> Aim
Check each line for the word "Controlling" and report how many have it. Give nothing else.

> Entries provided
begin
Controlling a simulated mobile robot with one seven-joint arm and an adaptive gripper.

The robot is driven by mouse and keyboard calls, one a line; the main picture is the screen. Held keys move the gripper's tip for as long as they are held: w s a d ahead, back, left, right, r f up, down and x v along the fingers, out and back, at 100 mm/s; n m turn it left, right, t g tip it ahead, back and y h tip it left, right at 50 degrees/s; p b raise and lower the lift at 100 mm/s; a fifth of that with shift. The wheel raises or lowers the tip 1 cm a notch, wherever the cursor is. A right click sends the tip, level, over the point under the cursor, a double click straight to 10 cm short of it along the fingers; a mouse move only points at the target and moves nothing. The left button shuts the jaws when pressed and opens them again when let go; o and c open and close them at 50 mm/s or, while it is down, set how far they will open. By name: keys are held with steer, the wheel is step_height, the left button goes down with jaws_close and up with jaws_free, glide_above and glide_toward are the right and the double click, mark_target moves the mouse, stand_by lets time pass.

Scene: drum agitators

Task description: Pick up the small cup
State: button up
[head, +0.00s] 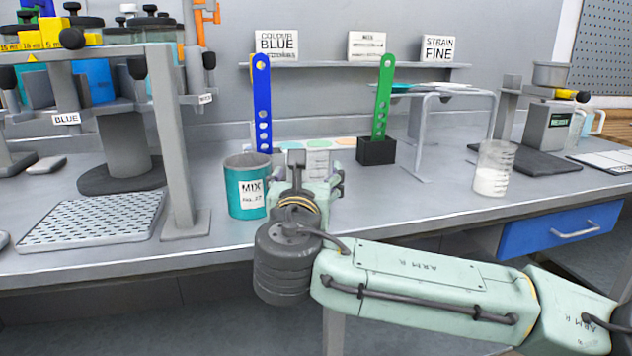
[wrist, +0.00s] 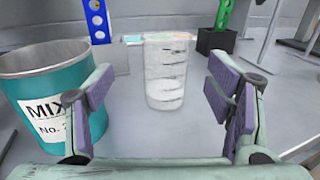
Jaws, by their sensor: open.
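A small clear cup (wrist: 167,75) with dark graduation lines stands upright on the bench in the wrist view. My gripper (wrist: 158,108) is open, its purple-padded fingers to the left and right of the view, with the cup ahead between them and apart from both. In the head view my gripper (head: 312,188) is over the bench, and the cup (head: 318,160) shows only in part behind it. Its contents are hard to make out. A second clear graduated cup (head: 492,170) with white material stands farther right in the head view.
A teal MIX tin (head: 246,188) stands close to the left of my gripper; it also shows in the wrist view (wrist: 45,95). Blue (head: 262,105) and green (head: 384,95) perforated paddles stand behind. A grey post (head: 172,140) rises at left. Bench space right of the gripper is clear.

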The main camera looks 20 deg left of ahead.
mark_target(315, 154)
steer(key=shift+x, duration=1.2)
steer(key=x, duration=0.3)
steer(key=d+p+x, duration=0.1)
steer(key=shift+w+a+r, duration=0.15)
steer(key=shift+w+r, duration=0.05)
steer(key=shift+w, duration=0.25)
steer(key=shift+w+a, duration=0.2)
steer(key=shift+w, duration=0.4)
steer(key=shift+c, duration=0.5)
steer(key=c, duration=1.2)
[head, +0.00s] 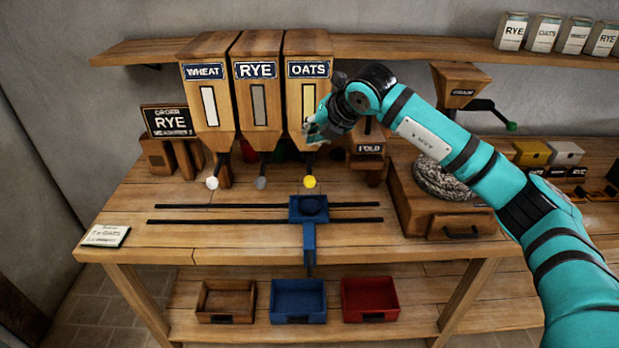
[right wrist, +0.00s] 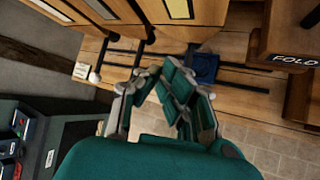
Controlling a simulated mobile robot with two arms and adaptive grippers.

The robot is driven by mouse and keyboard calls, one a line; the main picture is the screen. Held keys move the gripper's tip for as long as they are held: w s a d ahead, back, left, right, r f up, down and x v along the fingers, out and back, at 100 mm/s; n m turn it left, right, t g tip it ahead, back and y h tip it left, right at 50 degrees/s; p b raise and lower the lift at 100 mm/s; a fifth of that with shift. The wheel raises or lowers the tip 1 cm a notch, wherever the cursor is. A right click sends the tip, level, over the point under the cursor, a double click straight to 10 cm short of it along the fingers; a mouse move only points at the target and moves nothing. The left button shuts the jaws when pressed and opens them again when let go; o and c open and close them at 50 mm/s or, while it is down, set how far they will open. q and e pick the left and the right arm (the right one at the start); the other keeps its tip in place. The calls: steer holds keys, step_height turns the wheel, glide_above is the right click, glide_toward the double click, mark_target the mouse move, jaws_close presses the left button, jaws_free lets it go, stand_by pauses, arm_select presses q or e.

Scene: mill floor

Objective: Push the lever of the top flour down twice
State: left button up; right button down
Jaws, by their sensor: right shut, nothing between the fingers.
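Three wooden hoppers stand in a row in the head view: WHEAT (head: 204,75), RYE (head: 255,100) and OATS (head: 298,45). Below them are levers with a white knob (head: 212,183), a grey knob (head: 261,183) and a yellow knob (head: 310,182). A small card (head: 106,236) lies at the table's left; its top line is too small to read surely. My right gripper (head: 316,130) is shut and empty, in front of the OATS hopper's lower part, above the yellow knob. In the right wrist view its fingers (right wrist: 172,84) are together; the white knob (right wrist: 94,77) shows left. My left gripper is out of view.
A blue carriage (head: 308,208) sits on two black rails below the OATS lever. A dark RYE order sign (head: 170,121) stands left of the hoppers. A wooden FOLD post (head: 369,148) and a mill (head: 440,208) stand to the right.

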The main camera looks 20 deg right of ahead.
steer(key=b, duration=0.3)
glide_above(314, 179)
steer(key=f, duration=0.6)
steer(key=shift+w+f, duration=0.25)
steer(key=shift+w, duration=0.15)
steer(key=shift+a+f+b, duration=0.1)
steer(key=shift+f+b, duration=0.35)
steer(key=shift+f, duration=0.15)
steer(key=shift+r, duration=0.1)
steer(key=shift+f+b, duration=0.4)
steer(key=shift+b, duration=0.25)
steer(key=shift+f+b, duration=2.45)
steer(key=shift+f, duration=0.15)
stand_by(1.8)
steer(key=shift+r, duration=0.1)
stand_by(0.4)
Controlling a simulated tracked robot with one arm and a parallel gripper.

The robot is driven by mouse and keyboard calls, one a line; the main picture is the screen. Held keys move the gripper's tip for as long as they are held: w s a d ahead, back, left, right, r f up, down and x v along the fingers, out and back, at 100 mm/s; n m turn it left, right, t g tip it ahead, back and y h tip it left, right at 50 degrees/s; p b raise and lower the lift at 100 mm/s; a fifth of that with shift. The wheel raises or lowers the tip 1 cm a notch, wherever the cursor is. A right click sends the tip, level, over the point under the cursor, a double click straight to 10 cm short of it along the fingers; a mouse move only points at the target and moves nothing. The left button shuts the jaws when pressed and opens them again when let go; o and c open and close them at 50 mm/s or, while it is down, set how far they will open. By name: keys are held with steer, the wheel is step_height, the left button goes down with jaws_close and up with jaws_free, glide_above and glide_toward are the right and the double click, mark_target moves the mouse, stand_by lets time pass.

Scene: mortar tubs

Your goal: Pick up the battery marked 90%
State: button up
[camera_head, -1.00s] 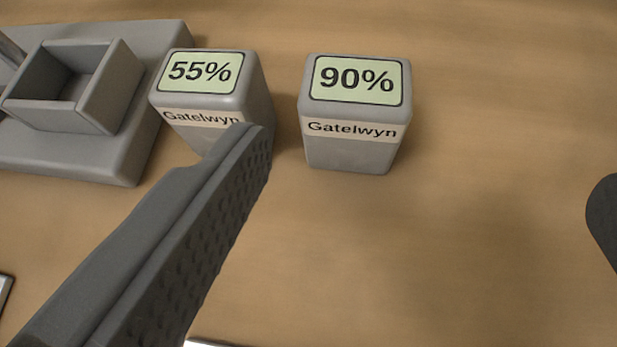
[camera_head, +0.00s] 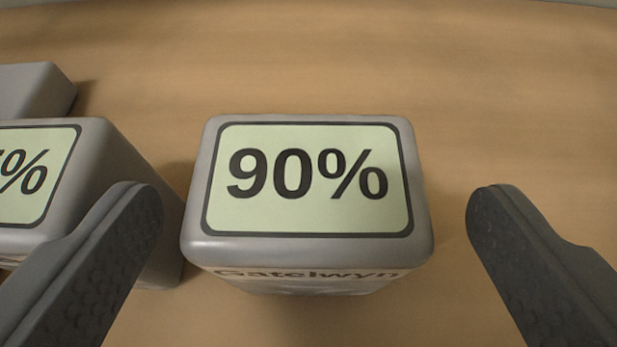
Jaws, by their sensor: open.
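The battery marked 90% (camera_head: 308,215) is a grey block with a pale green label on top and the word Gatelwyn on its front side. It stands upright on the wooden surface in the middle of the view. My gripper (camera_head: 312,215) is open, with one dark finger on each side of this battery and a gap on both sides. The left finger is close to the neighbouring battery (camera_head: 90,160) and partly covers it. Only the end of that battery's label, with a percent sign, shows. The lower part of the 90% battery is hidden below its top.
A grey block-like edge (camera_head: 35,90) shows at the far left behind the neighbouring battery. The wooden surface (camera_head: 520,100) is clear behind and to the right of the 90% battery. The gap between the two batteries is narrow.

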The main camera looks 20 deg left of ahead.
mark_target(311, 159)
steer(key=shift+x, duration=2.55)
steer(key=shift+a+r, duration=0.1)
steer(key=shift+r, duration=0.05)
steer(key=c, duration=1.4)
end
> Result of this task
3